▶ Written request: Quote exactly the lines from the start of the entries to the one with "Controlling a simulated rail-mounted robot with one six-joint", both ends included.
===== Task input
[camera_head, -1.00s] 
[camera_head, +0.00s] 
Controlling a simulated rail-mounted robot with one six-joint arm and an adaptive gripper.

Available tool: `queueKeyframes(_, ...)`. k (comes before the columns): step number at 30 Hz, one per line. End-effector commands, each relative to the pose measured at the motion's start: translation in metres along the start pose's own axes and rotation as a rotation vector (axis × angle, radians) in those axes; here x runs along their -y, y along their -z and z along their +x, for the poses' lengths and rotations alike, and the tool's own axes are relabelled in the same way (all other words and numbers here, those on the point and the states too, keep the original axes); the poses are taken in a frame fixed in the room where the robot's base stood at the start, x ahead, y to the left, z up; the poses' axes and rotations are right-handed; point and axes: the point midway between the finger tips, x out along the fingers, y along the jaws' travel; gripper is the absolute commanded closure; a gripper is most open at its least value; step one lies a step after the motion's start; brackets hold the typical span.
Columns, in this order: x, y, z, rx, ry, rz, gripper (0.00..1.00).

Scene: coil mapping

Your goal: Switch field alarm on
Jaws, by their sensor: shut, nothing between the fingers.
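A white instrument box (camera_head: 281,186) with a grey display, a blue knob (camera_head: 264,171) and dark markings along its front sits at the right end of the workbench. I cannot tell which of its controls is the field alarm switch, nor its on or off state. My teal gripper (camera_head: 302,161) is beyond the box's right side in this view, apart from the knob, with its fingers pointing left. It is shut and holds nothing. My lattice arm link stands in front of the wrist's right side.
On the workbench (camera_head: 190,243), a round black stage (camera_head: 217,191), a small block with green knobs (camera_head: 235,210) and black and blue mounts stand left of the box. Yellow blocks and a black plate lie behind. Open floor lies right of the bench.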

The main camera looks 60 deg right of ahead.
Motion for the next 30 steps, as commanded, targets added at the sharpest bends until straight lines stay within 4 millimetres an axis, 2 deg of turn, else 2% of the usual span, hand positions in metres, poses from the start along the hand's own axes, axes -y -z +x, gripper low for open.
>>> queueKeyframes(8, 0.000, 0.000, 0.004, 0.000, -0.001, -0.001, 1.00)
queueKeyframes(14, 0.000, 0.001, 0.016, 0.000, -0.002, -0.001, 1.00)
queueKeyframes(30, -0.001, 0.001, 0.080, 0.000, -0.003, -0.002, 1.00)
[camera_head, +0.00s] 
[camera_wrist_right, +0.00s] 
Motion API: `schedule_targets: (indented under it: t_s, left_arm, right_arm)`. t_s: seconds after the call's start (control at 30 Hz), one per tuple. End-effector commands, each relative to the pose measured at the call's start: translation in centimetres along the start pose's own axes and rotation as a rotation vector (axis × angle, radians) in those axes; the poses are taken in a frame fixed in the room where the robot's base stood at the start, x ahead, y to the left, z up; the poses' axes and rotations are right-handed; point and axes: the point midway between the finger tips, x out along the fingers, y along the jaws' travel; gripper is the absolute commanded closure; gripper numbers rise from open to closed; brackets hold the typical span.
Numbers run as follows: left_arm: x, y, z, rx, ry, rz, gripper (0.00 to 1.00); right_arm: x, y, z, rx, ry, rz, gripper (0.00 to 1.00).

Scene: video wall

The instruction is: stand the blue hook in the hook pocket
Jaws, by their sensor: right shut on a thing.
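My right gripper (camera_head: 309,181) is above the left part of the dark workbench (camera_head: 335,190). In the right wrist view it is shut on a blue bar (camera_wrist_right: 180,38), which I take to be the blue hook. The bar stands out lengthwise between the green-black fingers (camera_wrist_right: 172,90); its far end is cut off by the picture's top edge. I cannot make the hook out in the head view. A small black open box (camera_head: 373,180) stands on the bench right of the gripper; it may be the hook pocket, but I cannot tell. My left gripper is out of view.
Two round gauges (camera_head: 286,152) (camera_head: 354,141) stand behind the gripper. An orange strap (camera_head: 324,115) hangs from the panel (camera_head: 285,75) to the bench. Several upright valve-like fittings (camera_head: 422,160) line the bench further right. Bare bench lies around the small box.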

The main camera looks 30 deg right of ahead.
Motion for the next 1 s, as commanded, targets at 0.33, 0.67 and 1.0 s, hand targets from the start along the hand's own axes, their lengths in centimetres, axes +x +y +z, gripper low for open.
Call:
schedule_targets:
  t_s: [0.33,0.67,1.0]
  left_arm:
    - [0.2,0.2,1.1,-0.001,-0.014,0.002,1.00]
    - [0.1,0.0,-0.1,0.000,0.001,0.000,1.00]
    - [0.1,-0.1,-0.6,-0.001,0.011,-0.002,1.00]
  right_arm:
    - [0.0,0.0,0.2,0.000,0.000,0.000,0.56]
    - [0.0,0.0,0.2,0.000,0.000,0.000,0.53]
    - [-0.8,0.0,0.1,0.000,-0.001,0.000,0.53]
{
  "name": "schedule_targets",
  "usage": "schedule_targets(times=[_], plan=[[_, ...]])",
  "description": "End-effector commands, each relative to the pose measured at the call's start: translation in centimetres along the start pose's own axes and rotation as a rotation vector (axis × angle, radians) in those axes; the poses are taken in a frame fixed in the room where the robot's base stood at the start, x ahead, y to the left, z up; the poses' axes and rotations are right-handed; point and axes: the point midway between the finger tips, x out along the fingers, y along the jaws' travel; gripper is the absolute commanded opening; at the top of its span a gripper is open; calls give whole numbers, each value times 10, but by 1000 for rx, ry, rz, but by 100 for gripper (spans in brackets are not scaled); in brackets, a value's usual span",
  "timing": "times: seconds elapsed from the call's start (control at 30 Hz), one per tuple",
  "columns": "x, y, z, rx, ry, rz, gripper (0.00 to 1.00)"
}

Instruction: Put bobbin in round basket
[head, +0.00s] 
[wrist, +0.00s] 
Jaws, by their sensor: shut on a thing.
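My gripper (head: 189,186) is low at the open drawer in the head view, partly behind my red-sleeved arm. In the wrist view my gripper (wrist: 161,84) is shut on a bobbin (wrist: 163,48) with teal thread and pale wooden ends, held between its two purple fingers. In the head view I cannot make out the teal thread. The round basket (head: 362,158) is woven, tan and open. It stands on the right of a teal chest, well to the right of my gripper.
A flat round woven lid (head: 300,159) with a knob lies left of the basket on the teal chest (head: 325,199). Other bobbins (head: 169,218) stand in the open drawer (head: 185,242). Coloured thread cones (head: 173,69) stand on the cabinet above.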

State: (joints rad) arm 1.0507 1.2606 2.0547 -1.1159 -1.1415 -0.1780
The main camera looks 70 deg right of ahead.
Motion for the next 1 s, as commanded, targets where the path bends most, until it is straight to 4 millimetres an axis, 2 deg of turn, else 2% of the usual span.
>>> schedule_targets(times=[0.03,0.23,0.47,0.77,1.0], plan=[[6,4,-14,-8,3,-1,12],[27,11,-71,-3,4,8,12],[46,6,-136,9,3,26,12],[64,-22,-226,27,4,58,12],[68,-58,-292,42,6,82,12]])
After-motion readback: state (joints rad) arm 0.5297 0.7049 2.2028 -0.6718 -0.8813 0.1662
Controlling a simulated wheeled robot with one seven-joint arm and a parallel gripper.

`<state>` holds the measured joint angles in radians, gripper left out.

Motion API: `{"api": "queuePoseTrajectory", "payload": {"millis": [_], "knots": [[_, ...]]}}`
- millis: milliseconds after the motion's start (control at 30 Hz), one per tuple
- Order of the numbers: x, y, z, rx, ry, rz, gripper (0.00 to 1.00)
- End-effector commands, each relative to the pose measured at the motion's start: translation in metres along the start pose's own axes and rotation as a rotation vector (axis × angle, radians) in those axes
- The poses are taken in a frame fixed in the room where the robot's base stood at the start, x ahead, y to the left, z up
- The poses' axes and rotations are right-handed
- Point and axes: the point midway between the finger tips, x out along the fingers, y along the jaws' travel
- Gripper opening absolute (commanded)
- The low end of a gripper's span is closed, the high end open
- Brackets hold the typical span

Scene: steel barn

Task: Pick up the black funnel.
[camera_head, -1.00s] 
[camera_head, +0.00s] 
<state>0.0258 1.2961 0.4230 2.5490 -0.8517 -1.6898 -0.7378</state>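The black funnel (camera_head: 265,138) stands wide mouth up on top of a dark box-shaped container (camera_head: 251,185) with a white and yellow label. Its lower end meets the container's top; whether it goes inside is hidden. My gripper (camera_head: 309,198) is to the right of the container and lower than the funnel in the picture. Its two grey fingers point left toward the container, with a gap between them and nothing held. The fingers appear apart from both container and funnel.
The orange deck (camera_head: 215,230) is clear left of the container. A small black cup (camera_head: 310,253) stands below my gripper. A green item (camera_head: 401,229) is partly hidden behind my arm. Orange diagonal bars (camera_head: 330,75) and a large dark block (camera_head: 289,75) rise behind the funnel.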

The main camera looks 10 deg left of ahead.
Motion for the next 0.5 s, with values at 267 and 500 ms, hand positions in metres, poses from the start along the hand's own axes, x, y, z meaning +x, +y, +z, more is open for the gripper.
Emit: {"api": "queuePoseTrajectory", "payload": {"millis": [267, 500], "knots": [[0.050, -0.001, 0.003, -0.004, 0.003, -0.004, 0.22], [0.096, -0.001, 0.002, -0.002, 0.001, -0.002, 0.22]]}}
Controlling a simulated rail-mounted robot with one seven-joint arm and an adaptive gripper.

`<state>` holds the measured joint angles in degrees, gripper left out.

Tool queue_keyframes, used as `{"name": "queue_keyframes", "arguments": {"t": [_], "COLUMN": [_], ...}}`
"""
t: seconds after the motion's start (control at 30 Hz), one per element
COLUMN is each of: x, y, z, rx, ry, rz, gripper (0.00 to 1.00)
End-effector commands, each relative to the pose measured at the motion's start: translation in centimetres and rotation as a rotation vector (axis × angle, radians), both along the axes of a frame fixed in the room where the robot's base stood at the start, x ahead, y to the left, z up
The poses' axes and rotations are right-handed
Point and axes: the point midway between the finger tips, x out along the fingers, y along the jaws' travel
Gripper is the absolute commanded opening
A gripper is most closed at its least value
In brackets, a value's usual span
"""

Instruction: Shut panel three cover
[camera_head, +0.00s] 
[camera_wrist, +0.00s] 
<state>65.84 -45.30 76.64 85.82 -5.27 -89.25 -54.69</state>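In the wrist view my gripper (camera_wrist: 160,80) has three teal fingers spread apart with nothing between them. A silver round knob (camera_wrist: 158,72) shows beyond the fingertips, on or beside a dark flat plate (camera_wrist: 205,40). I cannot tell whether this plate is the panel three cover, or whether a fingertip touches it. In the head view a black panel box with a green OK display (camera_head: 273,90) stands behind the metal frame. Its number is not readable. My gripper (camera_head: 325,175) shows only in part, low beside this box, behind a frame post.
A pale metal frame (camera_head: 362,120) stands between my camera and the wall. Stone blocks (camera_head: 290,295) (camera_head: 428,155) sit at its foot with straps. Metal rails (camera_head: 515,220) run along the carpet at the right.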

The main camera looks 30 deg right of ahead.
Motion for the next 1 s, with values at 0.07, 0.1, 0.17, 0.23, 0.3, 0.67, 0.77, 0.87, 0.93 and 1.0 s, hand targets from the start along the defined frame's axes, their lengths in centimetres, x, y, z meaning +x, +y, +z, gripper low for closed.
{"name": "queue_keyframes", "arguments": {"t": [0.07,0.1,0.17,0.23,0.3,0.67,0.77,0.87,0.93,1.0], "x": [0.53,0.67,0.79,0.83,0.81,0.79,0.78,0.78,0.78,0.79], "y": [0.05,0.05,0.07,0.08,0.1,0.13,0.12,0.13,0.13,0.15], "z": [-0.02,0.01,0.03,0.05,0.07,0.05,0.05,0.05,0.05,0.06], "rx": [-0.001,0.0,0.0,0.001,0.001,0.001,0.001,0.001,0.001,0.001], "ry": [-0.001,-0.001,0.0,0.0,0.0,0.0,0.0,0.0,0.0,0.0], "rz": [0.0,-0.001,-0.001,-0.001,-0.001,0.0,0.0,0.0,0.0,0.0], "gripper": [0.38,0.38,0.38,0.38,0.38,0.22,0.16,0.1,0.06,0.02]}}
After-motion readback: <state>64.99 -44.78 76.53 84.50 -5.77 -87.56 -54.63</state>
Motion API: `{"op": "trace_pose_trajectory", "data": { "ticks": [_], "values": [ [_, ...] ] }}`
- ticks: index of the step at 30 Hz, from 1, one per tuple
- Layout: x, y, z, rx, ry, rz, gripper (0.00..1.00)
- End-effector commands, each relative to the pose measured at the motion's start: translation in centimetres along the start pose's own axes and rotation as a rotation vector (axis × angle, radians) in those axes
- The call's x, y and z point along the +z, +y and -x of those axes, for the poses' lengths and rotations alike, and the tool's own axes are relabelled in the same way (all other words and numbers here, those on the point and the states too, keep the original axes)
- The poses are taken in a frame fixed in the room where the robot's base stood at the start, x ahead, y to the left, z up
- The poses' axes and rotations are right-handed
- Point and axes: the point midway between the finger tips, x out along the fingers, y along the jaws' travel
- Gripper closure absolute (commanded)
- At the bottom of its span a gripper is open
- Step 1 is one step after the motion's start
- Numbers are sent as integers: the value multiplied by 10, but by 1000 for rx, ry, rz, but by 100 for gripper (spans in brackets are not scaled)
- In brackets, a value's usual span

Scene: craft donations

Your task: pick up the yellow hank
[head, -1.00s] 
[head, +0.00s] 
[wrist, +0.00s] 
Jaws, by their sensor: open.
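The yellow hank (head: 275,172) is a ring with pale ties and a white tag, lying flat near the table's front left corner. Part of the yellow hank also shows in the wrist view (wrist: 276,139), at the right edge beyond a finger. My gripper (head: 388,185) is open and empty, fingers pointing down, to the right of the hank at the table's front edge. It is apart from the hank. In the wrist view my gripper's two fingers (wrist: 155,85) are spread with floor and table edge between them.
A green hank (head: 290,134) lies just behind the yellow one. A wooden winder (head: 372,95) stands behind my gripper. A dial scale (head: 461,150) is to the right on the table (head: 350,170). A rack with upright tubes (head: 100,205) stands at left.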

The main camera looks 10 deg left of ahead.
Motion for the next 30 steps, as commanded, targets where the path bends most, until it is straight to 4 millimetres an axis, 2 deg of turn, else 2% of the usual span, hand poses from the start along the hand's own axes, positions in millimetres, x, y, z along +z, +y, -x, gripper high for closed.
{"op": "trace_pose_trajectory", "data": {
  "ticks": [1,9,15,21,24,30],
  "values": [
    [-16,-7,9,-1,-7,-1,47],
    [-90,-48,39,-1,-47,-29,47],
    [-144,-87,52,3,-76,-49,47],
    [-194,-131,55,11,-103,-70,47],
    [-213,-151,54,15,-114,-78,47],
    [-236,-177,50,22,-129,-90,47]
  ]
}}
==========
▶ The reply:
[camera_head, -1.00s] 
[camera_head, +0.00s] 
Controlling a simulated rail-mounted robot with one six-joint arm and an adaptive gripper.

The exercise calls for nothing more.